WHAT YOU NEED TO DO:
Write out again, word for word, the lines below from the line that holds "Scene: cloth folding" through the line that holds "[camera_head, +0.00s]", omitting pictures.

** START TASK MATERIAL **

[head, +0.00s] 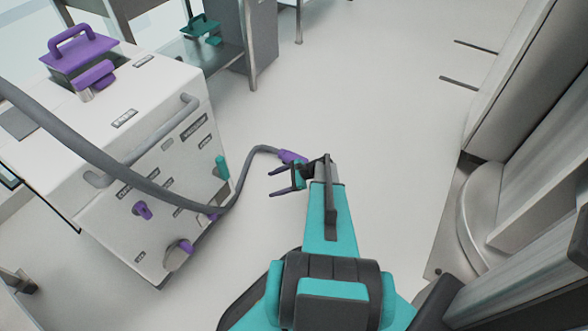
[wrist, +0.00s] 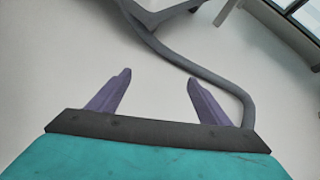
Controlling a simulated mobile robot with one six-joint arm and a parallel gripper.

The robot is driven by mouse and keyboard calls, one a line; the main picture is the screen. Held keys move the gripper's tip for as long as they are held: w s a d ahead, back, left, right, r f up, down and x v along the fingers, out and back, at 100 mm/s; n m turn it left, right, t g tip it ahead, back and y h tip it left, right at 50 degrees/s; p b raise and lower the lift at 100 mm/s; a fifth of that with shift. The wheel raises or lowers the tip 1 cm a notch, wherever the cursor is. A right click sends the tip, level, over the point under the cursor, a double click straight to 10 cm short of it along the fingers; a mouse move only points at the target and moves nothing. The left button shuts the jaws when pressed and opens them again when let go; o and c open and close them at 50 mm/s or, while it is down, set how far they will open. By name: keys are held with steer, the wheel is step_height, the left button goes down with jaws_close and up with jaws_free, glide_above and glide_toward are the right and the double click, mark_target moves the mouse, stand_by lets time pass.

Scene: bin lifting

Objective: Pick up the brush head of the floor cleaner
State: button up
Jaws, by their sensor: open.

** END TASK MATERIAL **
** START TASK MATERIAL **

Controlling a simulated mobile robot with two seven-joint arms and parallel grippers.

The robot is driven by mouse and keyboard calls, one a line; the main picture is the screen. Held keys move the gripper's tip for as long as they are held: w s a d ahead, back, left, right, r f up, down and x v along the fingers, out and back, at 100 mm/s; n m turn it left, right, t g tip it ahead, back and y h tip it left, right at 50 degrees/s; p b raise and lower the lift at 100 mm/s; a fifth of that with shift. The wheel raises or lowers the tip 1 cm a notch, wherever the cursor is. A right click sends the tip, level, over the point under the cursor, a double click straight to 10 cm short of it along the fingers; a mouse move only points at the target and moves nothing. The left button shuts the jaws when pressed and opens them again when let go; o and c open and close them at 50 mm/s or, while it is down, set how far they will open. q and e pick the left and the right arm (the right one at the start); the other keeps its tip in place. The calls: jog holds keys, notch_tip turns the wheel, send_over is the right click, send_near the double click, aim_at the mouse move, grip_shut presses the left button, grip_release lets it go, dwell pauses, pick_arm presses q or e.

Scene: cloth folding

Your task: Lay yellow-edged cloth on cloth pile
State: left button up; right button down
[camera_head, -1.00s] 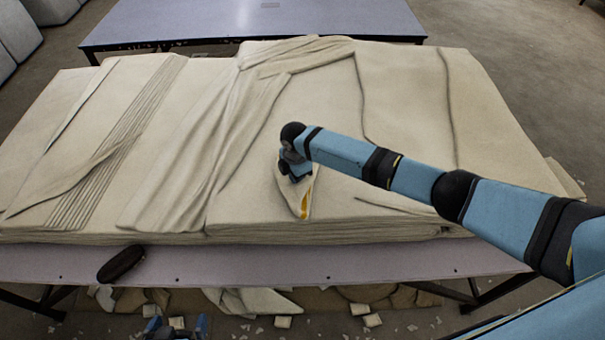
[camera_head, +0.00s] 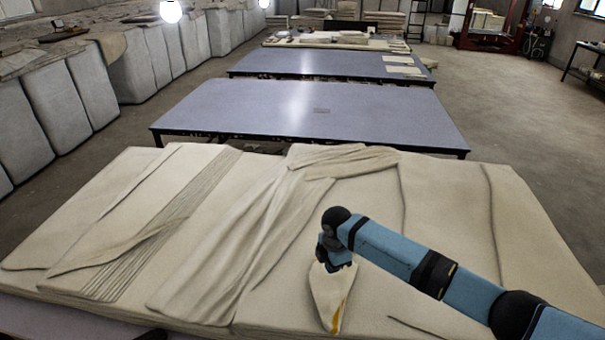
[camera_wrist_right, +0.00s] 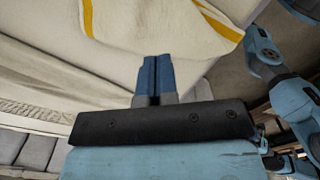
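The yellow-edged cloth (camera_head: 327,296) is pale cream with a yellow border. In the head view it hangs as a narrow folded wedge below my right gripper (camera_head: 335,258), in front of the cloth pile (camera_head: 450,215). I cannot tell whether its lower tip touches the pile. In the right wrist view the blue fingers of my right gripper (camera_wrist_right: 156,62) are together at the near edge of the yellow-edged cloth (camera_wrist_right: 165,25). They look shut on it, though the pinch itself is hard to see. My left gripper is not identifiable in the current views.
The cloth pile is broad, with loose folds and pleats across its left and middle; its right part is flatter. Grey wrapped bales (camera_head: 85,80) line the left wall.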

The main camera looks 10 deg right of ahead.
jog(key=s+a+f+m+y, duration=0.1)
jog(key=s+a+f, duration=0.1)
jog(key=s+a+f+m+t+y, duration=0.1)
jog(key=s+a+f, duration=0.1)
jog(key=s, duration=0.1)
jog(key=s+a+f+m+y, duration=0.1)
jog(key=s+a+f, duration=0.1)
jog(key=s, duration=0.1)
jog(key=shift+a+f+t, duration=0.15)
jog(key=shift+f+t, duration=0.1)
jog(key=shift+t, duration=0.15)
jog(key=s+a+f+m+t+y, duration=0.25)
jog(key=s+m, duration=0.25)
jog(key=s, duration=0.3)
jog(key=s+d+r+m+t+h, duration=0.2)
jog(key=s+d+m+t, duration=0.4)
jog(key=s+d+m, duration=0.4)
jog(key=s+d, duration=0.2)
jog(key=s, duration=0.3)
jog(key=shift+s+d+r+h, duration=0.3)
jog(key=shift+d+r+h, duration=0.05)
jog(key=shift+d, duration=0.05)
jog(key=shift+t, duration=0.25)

** END TASK MATERIAL **

ANSWER:
Scene: cloth folding

Your task: Lay yellow-edged cloth on cloth pile
State: left button up; right button down
[camera_head, -1.00s] 
[camera_head, +0.00s] 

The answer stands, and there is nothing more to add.